▶ **Exercise details**:
Pictures are excluded. Copy exactly, and only, the lines from the one containing "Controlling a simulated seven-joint" through the one containing "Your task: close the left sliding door", both ends included.

▶ **Extracted data entries**:
• • •

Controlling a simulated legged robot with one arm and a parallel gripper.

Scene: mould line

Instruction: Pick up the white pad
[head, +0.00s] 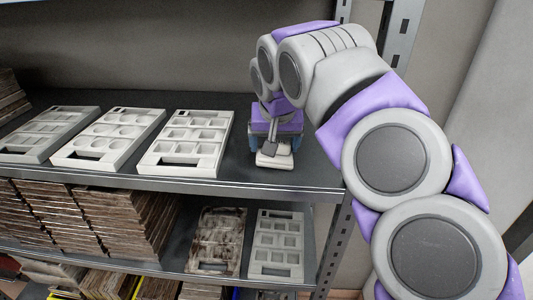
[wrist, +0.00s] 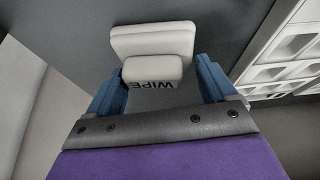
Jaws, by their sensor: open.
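The white pad (head: 274,160) lies on the upper shelf near its front edge, below my gripper (head: 270,140). In the wrist view the white pad (wrist: 152,42) is a wide base with a smaller raised block marked "WIPE". My gripper (wrist: 158,92) is open there, with one blue finger on each side of the raised block. The fingers appear apart from the block, with a gap on both sides. How far down the fingertips reach cannot be told exactly.
A white mould tray (head: 187,142) lies left of the pad, with more trays beside it. The upper shelf's metal front edge (head: 180,184) runs just in front. A shelf upright (head: 397,35) stands behind my arm. The lower shelf holds stacked brown boards (head: 95,222) and a pale tray (head: 277,245).

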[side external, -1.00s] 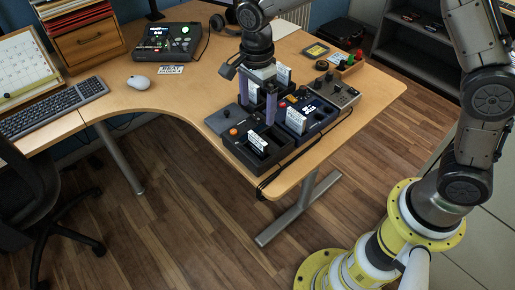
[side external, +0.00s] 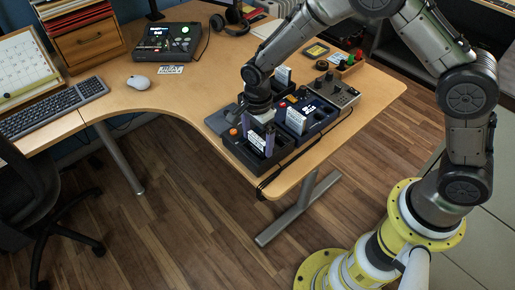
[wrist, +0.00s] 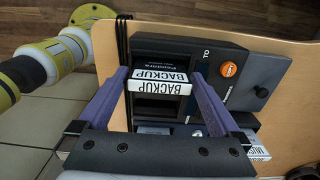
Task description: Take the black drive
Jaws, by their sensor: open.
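A black drive with white BACKUP labels (wrist: 157,58) stands in a slot of a dark dock (wrist: 208,66) in the wrist view. In the side view its white label (side external: 257,141) shows at the near end of the dock (side external: 240,152). My gripper (wrist: 160,76) is open, with its two purple fingers on either side of the drive and gaps between them and it. In the side view my gripper (side external: 258,143) is low over the dock, around the drive. The drive's lower part is hidden in the slot.
A second dark dock (side external: 322,116) with white-labelled drives stands to the right, near a grey box with knobs (side external: 336,90). The dock has an orange button (wrist: 229,69). A black cable runs along the table's (side external: 180,100) front edge.

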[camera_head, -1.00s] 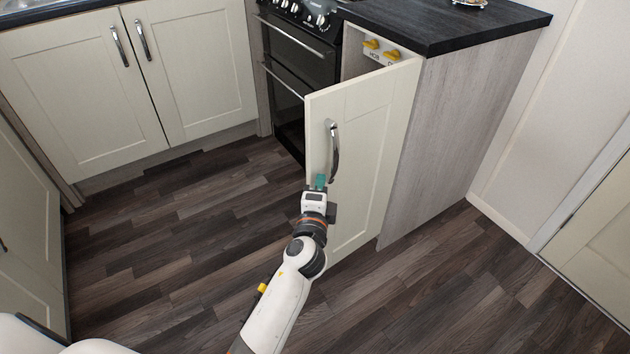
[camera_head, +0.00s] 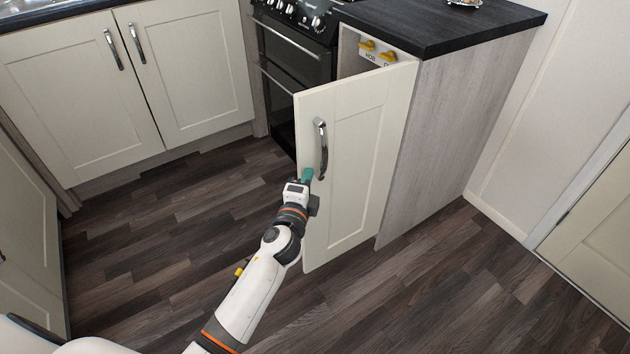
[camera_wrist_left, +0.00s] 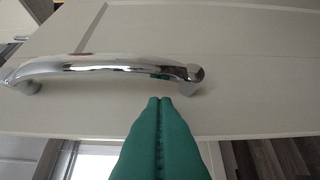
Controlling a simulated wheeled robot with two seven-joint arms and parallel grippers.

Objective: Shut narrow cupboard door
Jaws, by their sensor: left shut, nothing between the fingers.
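The narrow cupboard door (camera_head: 359,150) is cream with a recessed panel and stands open, swung out from the cupboard beside the oven. Its chrome bow handle (camera_head: 321,148) runs upright near the door's left edge. My left gripper (camera_head: 307,175) has green fingers, shut and empty, just below the lower end of the handle at the door's outer face. In the left wrist view the closed fingertips (camera_wrist_left: 160,101) are close to one end of the chrome handle (camera_wrist_left: 100,66); I cannot tell whether they touch the door. My right gripper is not in view.
The black oven (camera_head: 290,60) stands left of the open cupboard, where yellow valve levers (camera_head: 376,51) show inside. A dark worktop (camera_head: 435,25) is above. A grey side panel (camera_head: 450,130) is on the right. Cream double doors (camera_head: 130,85) are at the left. The wood floor (camera_head: 170,220) is clear.

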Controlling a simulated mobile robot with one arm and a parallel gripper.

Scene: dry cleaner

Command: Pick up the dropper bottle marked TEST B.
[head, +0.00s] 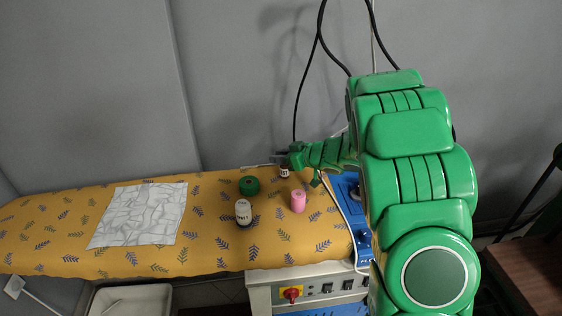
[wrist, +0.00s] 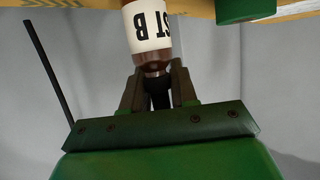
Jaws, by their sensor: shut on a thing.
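The dropper bottle (wrist: 148,28) is brown with a white label, and the letters "ST B" read upside down in the wrist view. My gripper (wrist: 157,76) is shut on its dark narrow top end. In the head view the bottle (head: 284,171) is small, just below my gripper (head: 291,158), over the far side of the patterned board (head: 150,258). I cannot tell whether its base touches the board. Part of the label is out of the wrist view.
A green spool (head: 249,185), a pink spool (head: 298,201) and another white-labelled bottle (head: 243,212) stand close by on the board. A crumpled white cloth (head: 140,215) lies to the left. A blue device (head: 346,188) is at the right, beside my arm. Cables hang behind.

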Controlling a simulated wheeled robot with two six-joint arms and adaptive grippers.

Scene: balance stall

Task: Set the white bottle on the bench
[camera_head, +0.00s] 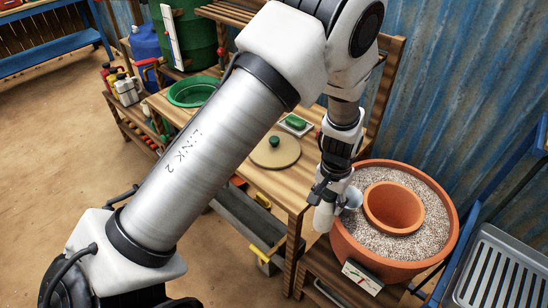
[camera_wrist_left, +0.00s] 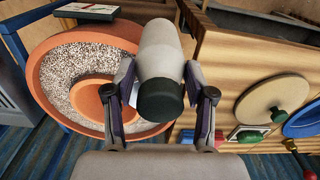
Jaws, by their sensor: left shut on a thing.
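The white bottle (camera_head: 324,217) is in my left gripper (camera_head: 334,184) in the head view, beside the left rim of a terracotta pot and near the bench's right end. In the left wrist view the bottle (camera_wrist_left: 161,48) has a dark cap (camera_wrist_left: 160,101), and the fingers of my left gripper (camera_wrist_left: 159,92) are shut on it from both sides. My arm hides part of the bench. My right gripper is not in view.
The large terracotta pot (camera_head: 449,237) holds gravel and a smaller pot (camera_head: 394,205). A round board with a green knob (camera_head: 275,152), a green basin (camera_head: 193,91) and a green-topped block (camera_head: 297,123) are on the bench. A grey slatted rack (camera_head: 500,272) stands at right.

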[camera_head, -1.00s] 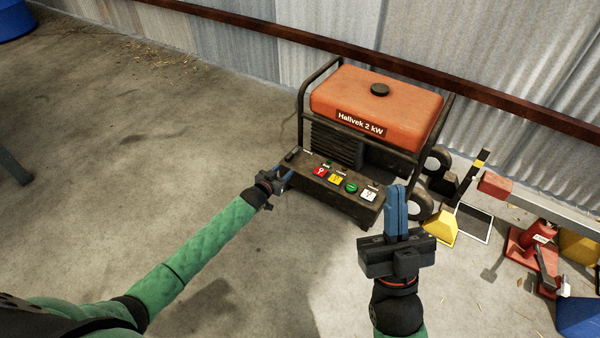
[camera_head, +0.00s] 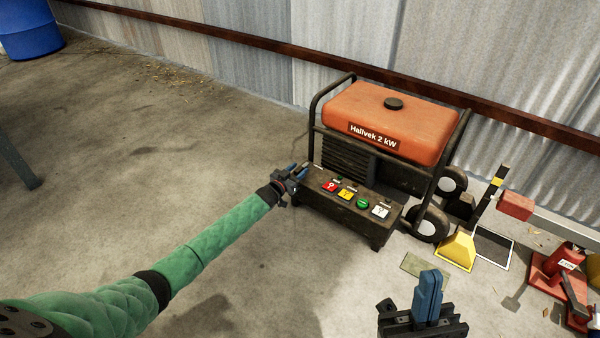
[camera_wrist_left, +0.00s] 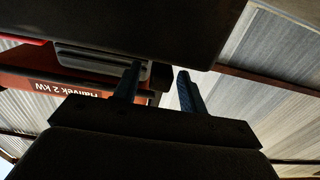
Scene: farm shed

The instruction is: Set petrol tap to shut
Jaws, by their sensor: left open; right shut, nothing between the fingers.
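The generator (camera_head: 385,125), with an orange tank and black frame, stands by the wall in the head view. I cannot make out which part is the petrol tap. My left gripper (camera_head: 298,172) is open at the panel's left end; whether it touches anything is unclear. In the left wrist view its two blue fingers (camera_wrist_left: 157,88) stand apart with no clear object between them, and the generator (camera_wrist_left: 60,87) shows behind. My right gripper (camera_head: 427,295) is shut and empty, in front of the panel.
A yellow wedge-shaped item (camera_head: 457,248) and red equipment (camera_head: 555,270) stand right of the generator. A blue barrel (camera_head: 30,30) is at the far left. A corrugated wall with a rusty rail runs behind.

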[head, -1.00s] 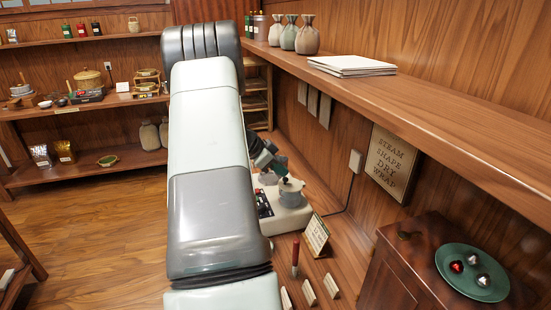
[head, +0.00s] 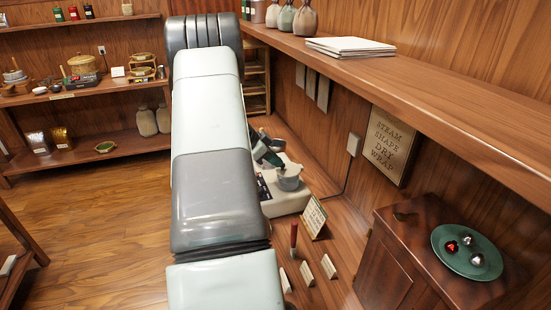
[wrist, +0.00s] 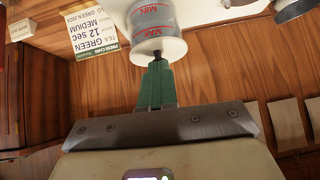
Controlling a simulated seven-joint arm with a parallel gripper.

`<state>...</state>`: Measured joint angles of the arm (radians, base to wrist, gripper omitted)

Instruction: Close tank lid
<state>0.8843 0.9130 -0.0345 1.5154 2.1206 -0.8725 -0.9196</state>
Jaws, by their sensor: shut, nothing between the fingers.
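The steamer machine (head: 290,203) is a pale unit standing on the low bench, partly hidden behind my arm. A grey cup-like part (head: 289,179) sits on top of it. In the wrist view, which is upside down, the clear tank (wrist: 152,17) carries red MIN and MAX marks and a white round end. My gripper (wrist: 157,56) is shut and empty, its dark green fingers pointing at the tank; the tips look close to the white end, but I cannot tell whether they touch. My gripper also shows in the head view, beside the grey part. I cannot make out the lid clearly.
A press card (wrist: 90,32) stands near the tank. A long shelf (head: 400,95) overhangs on the right. A cabinet with a green plate (head: 445,245) stands at front right.

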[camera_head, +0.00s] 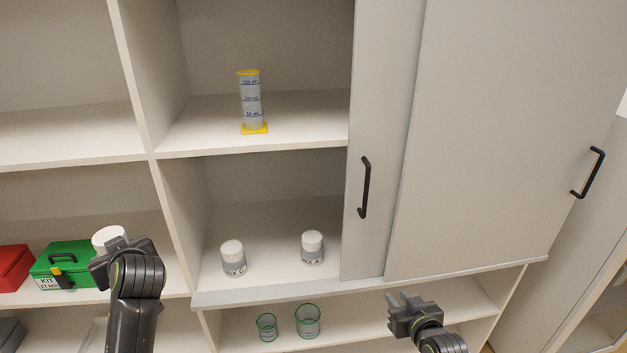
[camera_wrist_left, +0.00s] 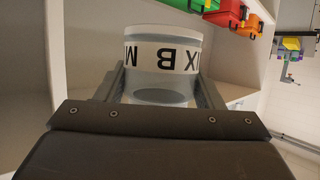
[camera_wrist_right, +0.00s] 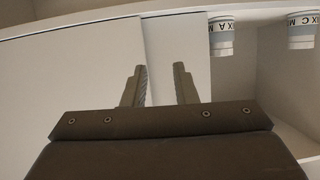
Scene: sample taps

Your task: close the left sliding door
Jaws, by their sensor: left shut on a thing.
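The left sliding door (camera_head: 382,90) is a pale grey panel with a black vertical handle (camera_head: 364,187). It stands pushed to the right, partly overlapped by the right sliding door (camera_head: 500,130), and the compartments left of it are open. My right gripper (camera_head: 405,299) is open and empty, below the doors near the lower shelf. Its fingers (camera_wrist_right: 160,88) are apart in the right wrist view, with pale panels behind them. My left gripper (camera_head: 104,254) is shut on a white jar (camera_head: 108,238), whose "MIX B" label (camera_wrist_left: 162,55) shows in the left wrist view.
Two white jars (camera_head: 233,258) (camera_head: 312,247) stand in the open lower compartment, a measuring cylinder (camera_head: 251,100) above. Two green-rimmed beakers (camera_head: 267,326) (camera_head: 308,320) stand on the lower shelf. A green kit box (camera_head: 65,265) and a red box (camera_head: 12,267) stand at left. The right door has a black handle (camera_head: 588,172).

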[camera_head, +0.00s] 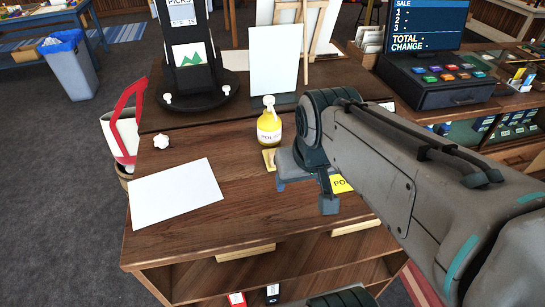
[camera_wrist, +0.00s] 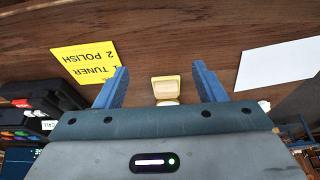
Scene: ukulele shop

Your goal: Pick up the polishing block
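A small tan block (camera_head: 269,160), which looks like the polishing block, lies on the wooden counter just in front of the yellow polish bottle (camera_head: 269,128). In the wrist view the block (camera_wrist: 166,86) shows in the gap between the two blue fingers, nearer the middle than either finger and not gripped. My gripper (camera_head: 303,196) is low over the counter, right of the block and partly covered by my arm. In the wrist view my gripper (camera_wrist: 160,68) is open, its fingers wide apart with nothing held.
A white sheet (camera_head: 177,193) lies left on the counter. A yellow note (camera_head: 340,184) reading tuner and polish is partly behind my arm. A small white knob-like item (camera_head: 162,141), a black display stand (camera_head: 196,95) and a white panel (camera_head: 273,60) stand further back. The counter's front middle is clear.

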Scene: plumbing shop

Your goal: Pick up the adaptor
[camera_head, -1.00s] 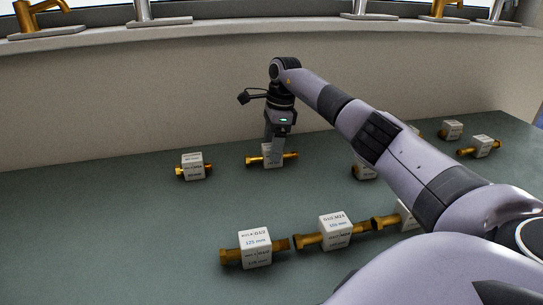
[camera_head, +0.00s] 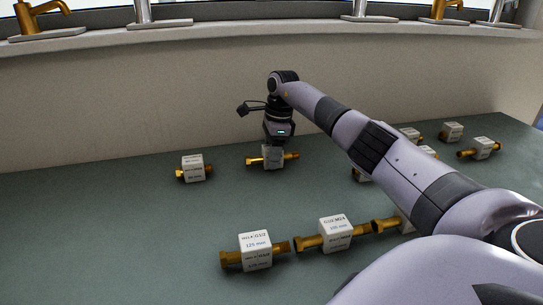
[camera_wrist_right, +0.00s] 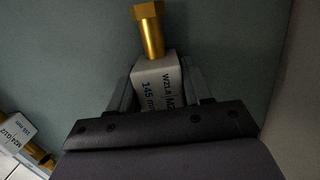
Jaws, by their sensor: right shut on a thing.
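The adaptor (camera_head: 256,161) is a brass piece with a hex end, running through a white labelled block (camera_head: 273,160). It lies at the back of the green table, near the wall. In the right wrist view its brass hex end (camera_wrist_right: 150,28) sticks out past the white block (camera_wrist_right: 157,88), whose label reads in part "145 mm". My right gripper (camera_head: 273,150) points down from above and is shut on the block, one finger on each side. In the right wrist view the fingers of the right gripper (camera_wrist_right: 157,90) flank the block. My left gripper is not in view.
A similar adaptor (camera_head: 192,168) lies just left of the held one. Several more stand in a front row, such as one (camera_head: 256,250) at front left, and at the right (camera_head: 482,148). A wall with a tap ledge (camera_head: 95,36) rises behind. The left table is clear.

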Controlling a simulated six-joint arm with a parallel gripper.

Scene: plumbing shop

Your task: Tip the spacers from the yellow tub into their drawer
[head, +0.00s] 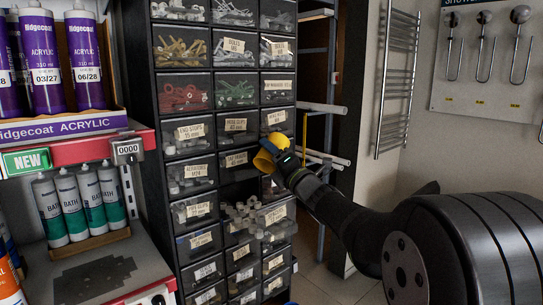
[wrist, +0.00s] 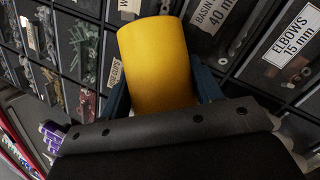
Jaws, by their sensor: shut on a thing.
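The yellow tub (head: 266,160) is held in front of the drawer cabinet, tilted, its opening facing left and down in the head view. My gripper (head: 279,146) is shut on it. In the wrist view the tub (wrist: 155,62) sits between the two dark blue fingers (wrist: 160,92); its inside is hidden there. I cannot tell whether spacers are in it. Below the tub, pale pieces (head: 240,213) are heaped in a drawer area that stands out from the cabinet.
The black cabinet (head: 152,140) holds several rows of labelled clear-fronted drawers. A shelf with purple acrylic tubes (head: 84,62) and white-and-green tubes (head: 90,195) stands at left. White pipes (head: 322,107) lie on a rack right of the cabinet. A towel rail (head: 397,80) hangs on the wall.

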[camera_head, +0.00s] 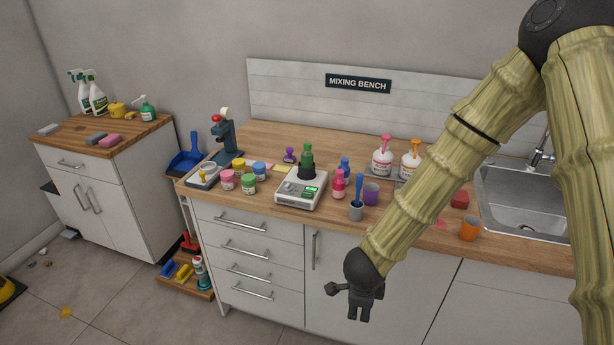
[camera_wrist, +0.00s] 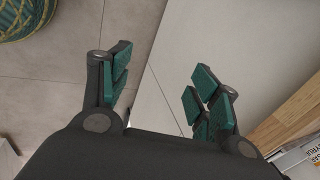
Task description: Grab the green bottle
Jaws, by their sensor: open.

• • •

▶ **Answer to the problem**:
Controlling a simulated seven-joint arm with a parallel gripper.

`<state>...</state>`: Measured joint angles of the arm (radians, base to wrist, gripper omitted)

Instruction: Close tank lid
<state>0.8843 0.9130 -0.0345 1.5154 2.1206 -0.8725 -0.9196</state>
Jaws, by their sensor: shut, nothing between the fingers.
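The steamer machine (head: 290,203) is a pale unit standing on the low bench, partly hidden behind my arm. A grey cup-like part (head: 289,179) sits on top of it. In the wrist view, which is upside down, the clear tank (wrist: 152,17) carries red MIN and MAX marks and a white round end. My gripper (wrist: 157,56) is shut and empty, its dark green fingers pointing at the tank; the tips look close to the white end, but I cannot tell whether they touch. My gripper also shows in the head view, beside the grey part. I cannot make out the lid clearly.
A press card (wrist: 90,32) stands near the tank. A long shelf (head: 400,95) overhangs on the right. A cabinet with a green plate (head: 445,245) stands at front right.

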[camera_head, +0.00s] 
[camera_wrist_left, +0.00s] 
[camera_wrist_right, +0.00s] 
Scene: sample taps

Your task: close the left sliding door

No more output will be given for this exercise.